Repeat exactly, and only, the lines below starting at the line that contains "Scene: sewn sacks" and ending at the line that contains "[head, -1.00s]", inclusive of both.

START SOURCE EXCERPT

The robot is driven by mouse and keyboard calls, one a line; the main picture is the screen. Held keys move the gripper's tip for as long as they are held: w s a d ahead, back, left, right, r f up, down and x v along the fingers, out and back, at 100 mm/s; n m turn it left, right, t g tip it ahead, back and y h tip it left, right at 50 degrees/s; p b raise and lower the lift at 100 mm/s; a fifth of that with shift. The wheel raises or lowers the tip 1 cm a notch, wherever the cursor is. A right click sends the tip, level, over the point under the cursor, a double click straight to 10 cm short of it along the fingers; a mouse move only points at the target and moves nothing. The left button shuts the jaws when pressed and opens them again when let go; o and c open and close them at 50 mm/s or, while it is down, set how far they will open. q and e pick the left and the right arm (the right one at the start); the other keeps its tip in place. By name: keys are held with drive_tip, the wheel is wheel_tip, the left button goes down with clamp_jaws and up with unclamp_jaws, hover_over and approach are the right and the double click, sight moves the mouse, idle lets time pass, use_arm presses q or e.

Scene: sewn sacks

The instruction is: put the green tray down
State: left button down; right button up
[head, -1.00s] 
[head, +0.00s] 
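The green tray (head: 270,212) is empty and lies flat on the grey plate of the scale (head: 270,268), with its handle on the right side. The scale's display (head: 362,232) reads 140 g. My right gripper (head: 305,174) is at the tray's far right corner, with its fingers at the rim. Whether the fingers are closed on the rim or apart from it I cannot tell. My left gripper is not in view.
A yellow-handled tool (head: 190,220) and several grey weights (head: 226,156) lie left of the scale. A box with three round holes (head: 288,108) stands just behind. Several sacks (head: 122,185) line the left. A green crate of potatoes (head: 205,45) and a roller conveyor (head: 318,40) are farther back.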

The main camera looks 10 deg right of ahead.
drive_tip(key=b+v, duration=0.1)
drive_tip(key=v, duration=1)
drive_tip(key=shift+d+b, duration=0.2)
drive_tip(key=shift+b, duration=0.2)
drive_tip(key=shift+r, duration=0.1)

END SOURCE EXCERPT

SOLUTION TO THE PROBLEM
Scene: sewn sacks

The instruction is: put the green tray down
State: left button down; right button up
[head, -1.00s] 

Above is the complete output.